**INFORMATION PROVIDED**:

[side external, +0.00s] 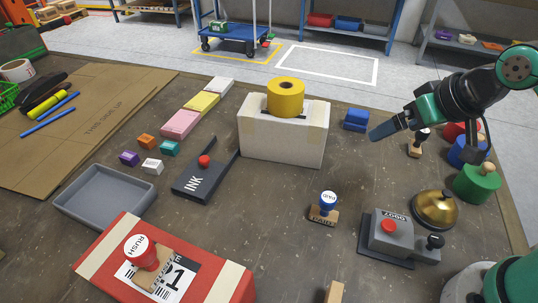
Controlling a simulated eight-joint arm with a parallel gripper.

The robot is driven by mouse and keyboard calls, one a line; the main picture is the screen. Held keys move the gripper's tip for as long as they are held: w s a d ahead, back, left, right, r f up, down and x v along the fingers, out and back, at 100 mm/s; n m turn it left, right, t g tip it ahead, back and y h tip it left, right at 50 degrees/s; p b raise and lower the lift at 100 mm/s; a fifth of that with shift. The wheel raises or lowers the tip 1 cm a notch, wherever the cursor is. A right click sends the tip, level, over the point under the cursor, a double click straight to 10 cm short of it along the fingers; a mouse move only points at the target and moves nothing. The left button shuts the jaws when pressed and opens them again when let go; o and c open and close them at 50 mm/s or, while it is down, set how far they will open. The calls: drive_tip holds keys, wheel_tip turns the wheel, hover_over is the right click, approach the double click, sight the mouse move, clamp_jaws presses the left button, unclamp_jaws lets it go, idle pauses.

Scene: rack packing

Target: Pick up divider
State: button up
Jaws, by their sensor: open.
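I cannot make out any piece that is clearly a divider in the side external view. My gripper (392,126) hangs over the right part of the table, held above the surface. Its jaws are open and no held object shows. One dark finger reaches left toward the small blue blocks (356,119); the other finger is hard to make out. A wooden stamp (417,146) stands partly hidden behind the gripper.
A white box (283,142) carrying a yellow tape roll (285,97) stands mid-table. A grey tray (104,194), an ink pad (205,176), a red parcel (228,284), a brass bell (436,209) and colored weights (476,184) surround it. Bare table lies in front of the white box.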

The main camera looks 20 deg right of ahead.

**CHALLENGE**: Return all of the data exactly as written, and drop the pictures.

**REPLY**:
[side external, +0.00s] 
Controlling a simulated eight-joint arm with a parallel gripper.

The robot is driven by mouse and keyboard calls, one a line; the main picture is the screen. Held keys move the gripper's tip for as long as they are held: w s a d ahead, back, left, right, r f up, down and x v along the fingers, out and back, at 100 mm/s; n m turn it left, right, t g tip it ahead, back and y h tip it left, right at 50 degrees/s; p b raise and lower the lift at 100 mm/s; a fifth of that with shift. The wheel raises or lowers the tip 1 cm a notch, wherever the cursor is. A right click sends the tip, level, over the point under the cursor, a double click straight to 10 cm short of it along the fingers; a mouse move only points at the target and moves nothing. The left button shuts the jaws when pressed and opens them again when let go; o and c open and close them at 50 mm/s or, while it is down, set how far they will open. The calls: drive_tip holds keys, wheel_tip turns the wheel, hover_over is the right click, approach the double click, sight the mouse move, clamp_jaws presses the left button, unclamp_jaws lets it go, idle pauses.

Scene: rack packing

Target: Pick up divider
State: button up
Jaws, by their sensor: open.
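I cannot make out any piece that is clearly a divider in the side external view. My gripper (392,126) hangs over the right part of the table, held above the surface. Its jaws are open and no held object shows. One dark finger reaches left toward the small blue blocks (356,119); the other finger is hard to make out. A wooden stamp (417,146) stands partly hidden behind the gripper.
A white box (283,142) carrying a yellow tape roll (285,97) stands mid-table. A grey tray (104,194), an ink pad (205,176), a red parcel (228,284), a brass bell (436,209) and colored weights (476,184) surround it. Bare table lies in front of the white box.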

The main camera looks 20 deg right of ahead.

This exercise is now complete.